The OECD hates the system of course, as do the Lefties because they think that the non-dom's are not paying enough; which is sort of true but only if you start from the wrong end: the correct analysis is actually that normal Swiss residents are paying too much .

But there's no reason why we can't do exactly the same in the UK.

Instead of taxing people on their actual income, you tax them on a similar amount of notional income. The site premium (that element of the rental value that relates purely to the location rather than the bricks and mortar) for UK housing is very easy to establish to within a reasonable margin of error, it's about 3% of current selling prices, which is a total of £200 billion for all UK dwellings.

By happy coincidence, UK income tax revenues are about £150 billion and Council Tax, SDLT, IHT, CGT and similar quasi-wealth taxes are nearly £50 billion, meaning we could replace the lot with a full charge on site premiums.

All this means is working backwards from the site premium and taxing each household on a notional income figure which produces the correct tax liability.

I've crunched the numbers and what we end up with is this (assumes single earner and one personal allowance, 2013/14 tax rates):

Value of home/Tax bill/Notional income
£100,000/£3,000/£24,440 (bottom decile)
£200,000/£6,000/£39,440 (median/average)
£300,000/£9,000/£47,945 (top quartile)
£400,000/£12,000/£55,445 (top decile)
£500,000/£15,000/£62,945
£600,000/£18,000/£70,445
£700,000/£21,000/£77,945
£800,000/£24,000/£85,445
£900,000/£27,000/£92,945
£1,000,000/£30,000/£100,445 (top percentile)

As a reality check, according to the CML, the average house price and income for first time buyers are £173,000 and £42,000, for "home movers" they are £261,000 and £62,000.

With UK lump-sum taxation, their notional taxable income for homes of that value would be £35,000 and £45,000 respectively, so they'd be paying a few thousand less in tax each year and there would be no disincentive to earning more.

So this would genuinely help people "get on the property ladder" and reward "hard working households" by giving them a tax cut; and the harder people work and the more they earn, the lower is their effective average tax rate, which demolishes another couple of KLNs.

What's not to like?

For vacant homes, second homes and private rented housing, you can achieve exactly the same with a flat rate charge of the 3%, the figure we first thought of.

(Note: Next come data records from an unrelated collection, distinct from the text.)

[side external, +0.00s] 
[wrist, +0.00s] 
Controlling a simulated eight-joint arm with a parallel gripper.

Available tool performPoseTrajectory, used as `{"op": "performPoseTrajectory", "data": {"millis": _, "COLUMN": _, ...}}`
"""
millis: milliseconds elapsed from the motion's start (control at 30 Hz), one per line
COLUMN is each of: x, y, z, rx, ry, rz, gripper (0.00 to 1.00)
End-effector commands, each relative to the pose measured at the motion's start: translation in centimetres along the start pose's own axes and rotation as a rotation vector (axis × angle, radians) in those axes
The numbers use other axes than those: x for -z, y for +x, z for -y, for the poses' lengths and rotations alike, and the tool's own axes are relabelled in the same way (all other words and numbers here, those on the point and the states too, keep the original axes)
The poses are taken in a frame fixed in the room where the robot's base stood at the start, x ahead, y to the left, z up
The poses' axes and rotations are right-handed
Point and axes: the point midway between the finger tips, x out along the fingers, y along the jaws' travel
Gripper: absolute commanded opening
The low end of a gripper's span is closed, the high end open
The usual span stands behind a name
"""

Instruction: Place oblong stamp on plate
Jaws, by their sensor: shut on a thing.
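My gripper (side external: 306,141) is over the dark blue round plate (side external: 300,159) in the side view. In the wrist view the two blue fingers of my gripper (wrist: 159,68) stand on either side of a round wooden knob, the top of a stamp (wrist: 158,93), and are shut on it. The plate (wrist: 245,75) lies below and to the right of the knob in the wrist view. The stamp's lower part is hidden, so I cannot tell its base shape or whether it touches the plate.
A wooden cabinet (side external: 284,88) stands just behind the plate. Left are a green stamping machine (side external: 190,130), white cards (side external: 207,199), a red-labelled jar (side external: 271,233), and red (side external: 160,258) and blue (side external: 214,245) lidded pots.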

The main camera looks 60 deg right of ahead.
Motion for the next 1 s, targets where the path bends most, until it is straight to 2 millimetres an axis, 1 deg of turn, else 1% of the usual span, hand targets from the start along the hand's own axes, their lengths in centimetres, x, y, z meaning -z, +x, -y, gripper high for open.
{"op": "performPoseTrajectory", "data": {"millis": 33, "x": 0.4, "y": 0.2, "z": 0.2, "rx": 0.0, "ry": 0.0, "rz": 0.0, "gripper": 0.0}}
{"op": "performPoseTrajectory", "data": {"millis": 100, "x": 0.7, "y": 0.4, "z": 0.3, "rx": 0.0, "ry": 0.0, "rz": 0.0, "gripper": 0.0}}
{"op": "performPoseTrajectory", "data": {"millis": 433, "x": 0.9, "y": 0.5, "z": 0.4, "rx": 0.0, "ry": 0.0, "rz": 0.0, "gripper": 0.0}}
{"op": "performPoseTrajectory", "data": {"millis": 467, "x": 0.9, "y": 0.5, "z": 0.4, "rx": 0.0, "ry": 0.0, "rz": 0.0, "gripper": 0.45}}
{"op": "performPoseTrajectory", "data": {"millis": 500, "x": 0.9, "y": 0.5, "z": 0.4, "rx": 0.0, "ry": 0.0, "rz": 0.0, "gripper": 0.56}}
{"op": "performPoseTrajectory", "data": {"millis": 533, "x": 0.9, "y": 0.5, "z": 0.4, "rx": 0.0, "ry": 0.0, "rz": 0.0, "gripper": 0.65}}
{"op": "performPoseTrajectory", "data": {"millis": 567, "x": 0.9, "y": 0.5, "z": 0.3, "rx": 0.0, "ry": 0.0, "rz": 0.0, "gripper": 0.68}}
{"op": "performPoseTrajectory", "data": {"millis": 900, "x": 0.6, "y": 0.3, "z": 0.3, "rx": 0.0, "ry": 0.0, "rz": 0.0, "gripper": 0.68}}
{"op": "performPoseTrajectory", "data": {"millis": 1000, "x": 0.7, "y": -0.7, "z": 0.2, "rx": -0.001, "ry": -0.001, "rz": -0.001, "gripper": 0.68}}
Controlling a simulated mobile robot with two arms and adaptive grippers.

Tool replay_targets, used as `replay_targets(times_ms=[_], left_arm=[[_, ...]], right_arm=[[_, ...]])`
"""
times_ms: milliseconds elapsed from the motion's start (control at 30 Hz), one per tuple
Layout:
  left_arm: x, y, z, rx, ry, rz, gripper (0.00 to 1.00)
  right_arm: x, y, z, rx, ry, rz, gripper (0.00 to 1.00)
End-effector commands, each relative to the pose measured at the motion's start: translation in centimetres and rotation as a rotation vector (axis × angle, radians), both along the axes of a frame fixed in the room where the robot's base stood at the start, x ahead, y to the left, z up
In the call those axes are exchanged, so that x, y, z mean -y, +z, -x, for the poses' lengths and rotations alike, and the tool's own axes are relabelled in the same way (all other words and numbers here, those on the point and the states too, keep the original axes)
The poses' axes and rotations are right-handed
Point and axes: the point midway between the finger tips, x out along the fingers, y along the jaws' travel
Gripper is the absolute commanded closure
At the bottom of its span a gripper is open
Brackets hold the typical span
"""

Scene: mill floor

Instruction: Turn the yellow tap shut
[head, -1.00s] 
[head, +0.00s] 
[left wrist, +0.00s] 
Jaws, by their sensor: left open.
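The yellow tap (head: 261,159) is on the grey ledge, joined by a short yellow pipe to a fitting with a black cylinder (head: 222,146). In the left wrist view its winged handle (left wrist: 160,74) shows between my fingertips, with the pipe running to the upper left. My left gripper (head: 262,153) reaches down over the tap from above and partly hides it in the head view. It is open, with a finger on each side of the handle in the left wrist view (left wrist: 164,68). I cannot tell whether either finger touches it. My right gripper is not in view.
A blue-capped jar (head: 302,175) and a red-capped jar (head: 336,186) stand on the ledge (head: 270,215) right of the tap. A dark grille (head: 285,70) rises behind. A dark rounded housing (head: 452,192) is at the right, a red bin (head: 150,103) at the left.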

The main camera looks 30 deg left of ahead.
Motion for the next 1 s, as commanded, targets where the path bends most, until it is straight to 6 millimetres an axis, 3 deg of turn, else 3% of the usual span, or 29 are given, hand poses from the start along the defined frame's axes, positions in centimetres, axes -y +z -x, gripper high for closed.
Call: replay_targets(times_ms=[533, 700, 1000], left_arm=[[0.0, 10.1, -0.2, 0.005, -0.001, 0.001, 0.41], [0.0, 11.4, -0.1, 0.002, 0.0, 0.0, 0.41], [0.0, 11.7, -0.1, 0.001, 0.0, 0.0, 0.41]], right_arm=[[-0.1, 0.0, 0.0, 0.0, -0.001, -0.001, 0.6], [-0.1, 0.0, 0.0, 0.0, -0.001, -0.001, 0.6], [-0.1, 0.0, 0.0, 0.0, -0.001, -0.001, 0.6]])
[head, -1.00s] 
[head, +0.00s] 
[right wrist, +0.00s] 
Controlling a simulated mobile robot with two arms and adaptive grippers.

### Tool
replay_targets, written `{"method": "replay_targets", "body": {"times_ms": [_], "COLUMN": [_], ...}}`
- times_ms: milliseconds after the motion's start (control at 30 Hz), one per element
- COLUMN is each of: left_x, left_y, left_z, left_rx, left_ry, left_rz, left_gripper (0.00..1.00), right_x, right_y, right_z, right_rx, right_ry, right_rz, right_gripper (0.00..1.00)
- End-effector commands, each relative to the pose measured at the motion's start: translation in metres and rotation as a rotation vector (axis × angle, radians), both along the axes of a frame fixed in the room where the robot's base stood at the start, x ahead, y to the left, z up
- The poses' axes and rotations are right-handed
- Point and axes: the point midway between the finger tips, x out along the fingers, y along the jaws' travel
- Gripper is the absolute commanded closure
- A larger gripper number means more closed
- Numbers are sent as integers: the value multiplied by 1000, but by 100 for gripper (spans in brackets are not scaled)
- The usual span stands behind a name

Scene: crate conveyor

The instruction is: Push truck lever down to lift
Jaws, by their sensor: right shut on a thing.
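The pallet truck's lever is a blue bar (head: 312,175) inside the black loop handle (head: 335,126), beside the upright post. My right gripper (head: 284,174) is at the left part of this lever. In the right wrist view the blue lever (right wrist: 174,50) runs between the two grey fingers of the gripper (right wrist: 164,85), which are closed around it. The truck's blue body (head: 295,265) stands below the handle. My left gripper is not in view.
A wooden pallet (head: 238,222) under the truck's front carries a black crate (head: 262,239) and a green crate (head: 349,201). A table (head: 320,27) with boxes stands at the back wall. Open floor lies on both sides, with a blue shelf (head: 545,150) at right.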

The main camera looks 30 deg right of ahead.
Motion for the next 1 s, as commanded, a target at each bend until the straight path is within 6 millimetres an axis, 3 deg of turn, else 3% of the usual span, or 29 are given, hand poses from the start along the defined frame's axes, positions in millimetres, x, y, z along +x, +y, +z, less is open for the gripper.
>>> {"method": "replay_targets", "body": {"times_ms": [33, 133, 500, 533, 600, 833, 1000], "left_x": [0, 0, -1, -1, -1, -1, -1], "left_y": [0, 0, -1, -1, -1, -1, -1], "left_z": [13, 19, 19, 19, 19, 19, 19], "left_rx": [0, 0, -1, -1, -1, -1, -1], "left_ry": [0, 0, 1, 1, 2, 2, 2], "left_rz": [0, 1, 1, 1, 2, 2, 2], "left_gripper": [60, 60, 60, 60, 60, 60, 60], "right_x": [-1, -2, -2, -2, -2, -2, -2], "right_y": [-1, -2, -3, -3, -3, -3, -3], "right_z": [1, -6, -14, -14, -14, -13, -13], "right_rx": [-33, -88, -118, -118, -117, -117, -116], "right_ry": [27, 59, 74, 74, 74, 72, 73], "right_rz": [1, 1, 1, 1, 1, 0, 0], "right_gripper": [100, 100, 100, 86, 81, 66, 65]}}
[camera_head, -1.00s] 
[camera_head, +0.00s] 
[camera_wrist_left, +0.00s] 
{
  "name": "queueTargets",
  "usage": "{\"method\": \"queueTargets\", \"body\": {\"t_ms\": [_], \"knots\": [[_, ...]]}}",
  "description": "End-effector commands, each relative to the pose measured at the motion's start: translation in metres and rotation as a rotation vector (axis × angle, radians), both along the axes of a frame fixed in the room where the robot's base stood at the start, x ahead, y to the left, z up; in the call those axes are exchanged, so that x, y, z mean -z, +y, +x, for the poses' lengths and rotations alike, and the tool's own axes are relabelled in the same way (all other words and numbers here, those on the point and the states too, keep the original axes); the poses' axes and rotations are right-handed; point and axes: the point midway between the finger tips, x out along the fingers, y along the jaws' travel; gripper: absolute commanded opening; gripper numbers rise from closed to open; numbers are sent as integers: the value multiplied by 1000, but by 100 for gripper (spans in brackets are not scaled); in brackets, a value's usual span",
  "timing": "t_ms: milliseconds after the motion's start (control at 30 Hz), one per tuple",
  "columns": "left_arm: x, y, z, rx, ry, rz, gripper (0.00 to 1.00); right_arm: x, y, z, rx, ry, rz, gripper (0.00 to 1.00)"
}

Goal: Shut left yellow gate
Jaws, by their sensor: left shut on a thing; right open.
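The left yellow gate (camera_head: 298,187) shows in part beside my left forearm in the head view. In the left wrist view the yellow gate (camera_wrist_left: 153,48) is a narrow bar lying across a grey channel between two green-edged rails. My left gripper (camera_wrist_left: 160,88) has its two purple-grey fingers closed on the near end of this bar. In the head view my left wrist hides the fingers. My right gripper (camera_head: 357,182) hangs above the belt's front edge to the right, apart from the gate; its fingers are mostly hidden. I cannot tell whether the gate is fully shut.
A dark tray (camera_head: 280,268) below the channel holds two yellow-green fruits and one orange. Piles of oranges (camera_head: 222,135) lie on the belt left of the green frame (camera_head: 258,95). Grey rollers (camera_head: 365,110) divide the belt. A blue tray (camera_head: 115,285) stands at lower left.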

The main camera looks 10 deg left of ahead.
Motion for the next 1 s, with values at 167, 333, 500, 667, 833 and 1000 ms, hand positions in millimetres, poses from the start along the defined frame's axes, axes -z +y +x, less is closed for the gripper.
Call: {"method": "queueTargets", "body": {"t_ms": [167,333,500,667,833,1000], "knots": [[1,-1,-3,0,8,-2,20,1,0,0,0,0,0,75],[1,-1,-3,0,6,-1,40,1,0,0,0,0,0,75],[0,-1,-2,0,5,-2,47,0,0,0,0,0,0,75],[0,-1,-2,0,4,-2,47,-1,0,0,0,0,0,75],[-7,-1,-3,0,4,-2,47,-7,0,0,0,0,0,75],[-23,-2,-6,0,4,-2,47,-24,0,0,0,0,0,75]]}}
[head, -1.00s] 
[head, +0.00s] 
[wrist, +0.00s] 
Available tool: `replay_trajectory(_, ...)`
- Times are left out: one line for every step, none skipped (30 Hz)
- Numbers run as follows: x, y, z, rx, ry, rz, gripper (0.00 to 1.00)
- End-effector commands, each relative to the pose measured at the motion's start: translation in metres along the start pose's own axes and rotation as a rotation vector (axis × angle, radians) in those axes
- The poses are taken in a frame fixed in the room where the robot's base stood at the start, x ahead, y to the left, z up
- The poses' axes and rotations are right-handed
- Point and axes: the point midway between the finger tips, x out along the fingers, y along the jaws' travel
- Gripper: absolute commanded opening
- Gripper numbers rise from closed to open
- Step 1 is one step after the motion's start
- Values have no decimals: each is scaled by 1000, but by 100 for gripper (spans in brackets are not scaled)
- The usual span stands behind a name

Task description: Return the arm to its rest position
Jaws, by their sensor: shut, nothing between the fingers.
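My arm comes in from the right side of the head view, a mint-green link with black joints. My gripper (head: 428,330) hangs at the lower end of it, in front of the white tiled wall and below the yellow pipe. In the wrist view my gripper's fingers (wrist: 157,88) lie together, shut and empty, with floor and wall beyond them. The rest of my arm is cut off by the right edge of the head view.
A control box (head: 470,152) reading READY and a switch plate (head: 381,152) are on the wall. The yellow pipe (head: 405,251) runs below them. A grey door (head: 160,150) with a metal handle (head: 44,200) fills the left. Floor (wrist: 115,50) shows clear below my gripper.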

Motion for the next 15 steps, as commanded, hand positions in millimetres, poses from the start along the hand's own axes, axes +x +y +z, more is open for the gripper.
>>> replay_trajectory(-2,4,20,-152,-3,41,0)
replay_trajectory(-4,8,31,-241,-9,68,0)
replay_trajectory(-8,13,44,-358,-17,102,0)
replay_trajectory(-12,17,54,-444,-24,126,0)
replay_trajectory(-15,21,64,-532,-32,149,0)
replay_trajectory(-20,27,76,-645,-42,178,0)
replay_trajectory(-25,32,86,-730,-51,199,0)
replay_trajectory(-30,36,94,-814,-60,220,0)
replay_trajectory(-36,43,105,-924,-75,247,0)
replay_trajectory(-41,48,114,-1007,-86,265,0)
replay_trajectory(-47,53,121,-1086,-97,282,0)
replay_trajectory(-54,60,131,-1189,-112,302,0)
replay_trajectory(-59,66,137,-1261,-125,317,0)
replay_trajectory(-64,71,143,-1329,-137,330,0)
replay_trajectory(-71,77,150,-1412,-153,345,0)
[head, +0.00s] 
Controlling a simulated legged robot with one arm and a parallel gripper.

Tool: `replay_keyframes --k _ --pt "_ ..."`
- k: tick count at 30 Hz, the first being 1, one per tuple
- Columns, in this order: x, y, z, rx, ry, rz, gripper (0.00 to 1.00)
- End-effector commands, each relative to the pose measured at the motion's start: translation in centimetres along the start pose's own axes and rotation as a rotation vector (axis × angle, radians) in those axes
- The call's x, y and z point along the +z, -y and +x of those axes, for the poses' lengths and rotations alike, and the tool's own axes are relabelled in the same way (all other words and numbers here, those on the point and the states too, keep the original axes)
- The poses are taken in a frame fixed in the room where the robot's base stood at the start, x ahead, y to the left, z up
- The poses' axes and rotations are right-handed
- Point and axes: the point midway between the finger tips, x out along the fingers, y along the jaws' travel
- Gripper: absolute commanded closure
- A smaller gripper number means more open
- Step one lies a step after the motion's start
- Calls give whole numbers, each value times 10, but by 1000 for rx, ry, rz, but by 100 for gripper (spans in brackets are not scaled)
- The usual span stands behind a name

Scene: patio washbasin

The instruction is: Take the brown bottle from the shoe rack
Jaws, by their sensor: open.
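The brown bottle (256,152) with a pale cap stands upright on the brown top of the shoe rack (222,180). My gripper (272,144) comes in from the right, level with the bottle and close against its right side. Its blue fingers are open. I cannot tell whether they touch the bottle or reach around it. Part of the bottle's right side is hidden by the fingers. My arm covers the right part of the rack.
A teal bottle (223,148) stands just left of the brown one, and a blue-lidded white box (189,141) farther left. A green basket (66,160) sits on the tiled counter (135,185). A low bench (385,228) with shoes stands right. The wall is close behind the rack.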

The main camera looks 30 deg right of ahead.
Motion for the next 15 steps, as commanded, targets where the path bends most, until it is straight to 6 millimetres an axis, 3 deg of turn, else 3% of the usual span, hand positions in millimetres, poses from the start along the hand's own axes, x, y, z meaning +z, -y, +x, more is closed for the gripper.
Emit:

If landlords want to agree with their tenants that the tenant will register to pay the same amount in 'income tax' as the landlord would have paid in the flat rate charge, well so be it, that's a private agreement and does not really affect the incidence of the tax.

But by doing so the landlord is cutting off his nose to spite his face; if he just pays the "vacant home charge" or "second home charge" then HMRC can politely turn a blind eye to the fact that he probably has some rental income, so there'd be no need for landlords to declare their rental income and pay tax on it etc, and tenants wouldn't have any income tax deducted from their wages. There will be a significant tax saving to be split between the two of them and the tax collected from a privately owned home will be exactly the same whether it is rented out or owner-occupied.

6 comments:

Pablo said...

3%?

Mark Wadsworth said...

P, yes, workings here.

Did you expect a higher or a lower figure?

Pablo said...

The site premium (that element of the rental value that relates purely to the location rather than the bricks and mortar) for UK housing is very easy to establish to within a reasonable margin of error, it's about 3% of current selling prices

Mark Wadsworth said...

P, is that a statement or a question? How much do you think the "site premium" is?

Pablo said...

Sorry, I was in a rush + misinterpreted what was being said. I was thinking that you were saying that site value is only 3% of selling price, which, of course, you weren't! :-)

Mark Wadsworth said...

P, no, for clarity: the annual rental value of the site premium is 3% of selling prices; clearly the land element of the price is about one-half to three-quarters of the selling price, just depending where the home is.